The select committee's praise for Defra's approach was based largely on its then fairly novel decision to establish a Scientific Advisory Council to support the work of its chief scientific adviser, a decision the committee felt should be emulated by other government departments, not all of which even had a chief scientific adviser at the time. The Scientific Advisory Council still exists, although it was reconstituted last year following a review. Meanwhile, Defra has just announced the appointment of a new chief scientific adviser, to replace Professor Sir Bob Watson, who is leaving Defra after five years in the post.

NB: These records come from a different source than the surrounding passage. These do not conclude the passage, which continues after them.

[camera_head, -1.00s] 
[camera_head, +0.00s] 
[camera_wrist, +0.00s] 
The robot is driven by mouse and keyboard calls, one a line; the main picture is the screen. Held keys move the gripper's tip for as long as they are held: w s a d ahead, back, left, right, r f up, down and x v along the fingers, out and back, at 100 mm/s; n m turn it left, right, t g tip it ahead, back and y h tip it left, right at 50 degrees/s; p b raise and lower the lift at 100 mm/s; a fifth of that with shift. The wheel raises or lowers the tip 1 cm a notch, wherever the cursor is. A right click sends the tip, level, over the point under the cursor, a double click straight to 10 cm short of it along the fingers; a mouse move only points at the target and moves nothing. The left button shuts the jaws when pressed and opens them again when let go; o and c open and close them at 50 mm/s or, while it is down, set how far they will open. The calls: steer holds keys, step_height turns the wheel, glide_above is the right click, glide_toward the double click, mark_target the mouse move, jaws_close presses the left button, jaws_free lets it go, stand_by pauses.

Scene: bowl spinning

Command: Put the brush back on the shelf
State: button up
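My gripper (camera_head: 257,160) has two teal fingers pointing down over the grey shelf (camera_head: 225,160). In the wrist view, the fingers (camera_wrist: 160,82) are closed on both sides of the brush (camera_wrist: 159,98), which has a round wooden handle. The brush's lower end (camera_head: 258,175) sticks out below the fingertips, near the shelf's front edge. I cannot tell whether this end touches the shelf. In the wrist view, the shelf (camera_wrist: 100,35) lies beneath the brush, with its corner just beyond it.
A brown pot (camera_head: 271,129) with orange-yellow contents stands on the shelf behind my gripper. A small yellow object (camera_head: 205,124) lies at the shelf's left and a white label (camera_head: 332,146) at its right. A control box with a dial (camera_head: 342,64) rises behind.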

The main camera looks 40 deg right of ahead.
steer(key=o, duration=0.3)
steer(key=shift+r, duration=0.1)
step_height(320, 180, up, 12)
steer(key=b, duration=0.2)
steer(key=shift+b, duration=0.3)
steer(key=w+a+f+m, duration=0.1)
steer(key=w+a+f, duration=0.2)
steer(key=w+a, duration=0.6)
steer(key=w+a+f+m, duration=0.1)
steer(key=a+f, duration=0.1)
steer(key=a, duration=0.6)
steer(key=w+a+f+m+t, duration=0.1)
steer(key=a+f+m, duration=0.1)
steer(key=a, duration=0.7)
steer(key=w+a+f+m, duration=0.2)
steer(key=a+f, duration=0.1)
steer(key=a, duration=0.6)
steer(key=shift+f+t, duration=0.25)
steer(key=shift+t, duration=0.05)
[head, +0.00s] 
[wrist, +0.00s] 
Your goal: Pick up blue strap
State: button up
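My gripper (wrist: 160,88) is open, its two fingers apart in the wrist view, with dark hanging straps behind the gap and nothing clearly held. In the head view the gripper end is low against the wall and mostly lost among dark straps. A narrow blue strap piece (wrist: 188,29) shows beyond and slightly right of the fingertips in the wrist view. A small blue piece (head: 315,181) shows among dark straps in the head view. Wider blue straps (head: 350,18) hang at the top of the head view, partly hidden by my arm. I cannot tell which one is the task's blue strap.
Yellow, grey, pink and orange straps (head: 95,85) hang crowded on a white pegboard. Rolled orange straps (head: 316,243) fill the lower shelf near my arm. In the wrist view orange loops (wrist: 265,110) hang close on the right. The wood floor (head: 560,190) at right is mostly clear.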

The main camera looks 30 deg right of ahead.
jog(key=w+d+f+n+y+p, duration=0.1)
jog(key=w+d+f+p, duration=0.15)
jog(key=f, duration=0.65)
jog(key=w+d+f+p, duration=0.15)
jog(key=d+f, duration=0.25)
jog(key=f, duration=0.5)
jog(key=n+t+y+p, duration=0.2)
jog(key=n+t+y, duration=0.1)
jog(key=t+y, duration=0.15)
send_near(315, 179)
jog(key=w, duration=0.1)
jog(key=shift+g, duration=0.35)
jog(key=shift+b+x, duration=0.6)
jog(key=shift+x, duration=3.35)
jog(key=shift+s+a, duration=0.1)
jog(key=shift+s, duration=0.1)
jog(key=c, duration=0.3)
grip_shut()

The new incumbent is to be Professor Ivan Boyd, who, since 2001, has been director of the Scottish Oceans Institute and the Sea Mammal Research Institute at the University of St Andrews. Commenting on his appointment, which he will take up in September, Professor Boyd said: ‘There are substantial future challenges ahead in biosecurity, food security and in responding to the effects of climate change, but the UK is well placed to meet these challenges. It has excellent scientific research, and I look forward to helping stimulate this research community to even greater things in future.’

Caroline Spelman, the Secretary of State at Defra, commented: ‘Scientific evidence is absolutely crucial at Defra and helps us to make the right decisions on how to protect and improve the environment’. She said she looked forward to working with Professor Boyd to ‘continue the department's reputation for scientific excellence.'

The need to ensure that science is fully embedded in departmental decision-making structures seems self-evident and one would have thought that, given all the debate on this subject over the years (see, for example, VR, March 5, 2011, vol 168, p 224), this would now be the case. However, judging from a recent report from the House of Lords Science and Technology Committee on the role of chief scientific advisers*, there is still considerable variation between government departments and still scope for improvement.

It is interesting to read, for example, that the Treasury only got around to appointing its first chief scientific adviser in June last year, and that the committee's inquiry was partly prompted by concerns about the role and status of chief scientific advisers in some departments. These included a proposed downgrading of the post at the Ministry of Defence, as well as extended vacancies in the Department of Culture, Media and Sport, the Department of Transport and the Department of Business, Innovation and Skills. The committee also reports having received evidence of ‘obstacles’ that chief scientific advisers can encounter when seeking to inform the policymaking process, and that some advisers had only limited access to ministers. It says it was not its intention to question the overall effectiveness of the system of chief scientific advisers, which, it points out, has much to commend it. However, its report does tend to reinforce the impression that, in some parts of Whitehall at least, Sir Winston Churchill's maxim that ‘Scientists should be on tap, but not on top’ still applies.

The committee identifies a number of characteristics – both institutional and personal – that are necessary to allow chief scientific advisers to operate effectively, and makes a number of recommendations aimed at strengthening their role across government.

As in the House of Commons select committee's report in 2006, Defra comes out rather better from the House of Lords report than many other government departments. This, to an extent, is reassuring. The report is primarily concerned with ensuring that chief scientific advisers have enough clout in their departments to be able to fulfil their roles effectively, although the point is rightly made that decisions rest with ministers. Given the nature and scale of the challenges falling within Defra's remit, and the crucial role of science in helping to solve them, its chief scientific adviser needs all the clout he can get.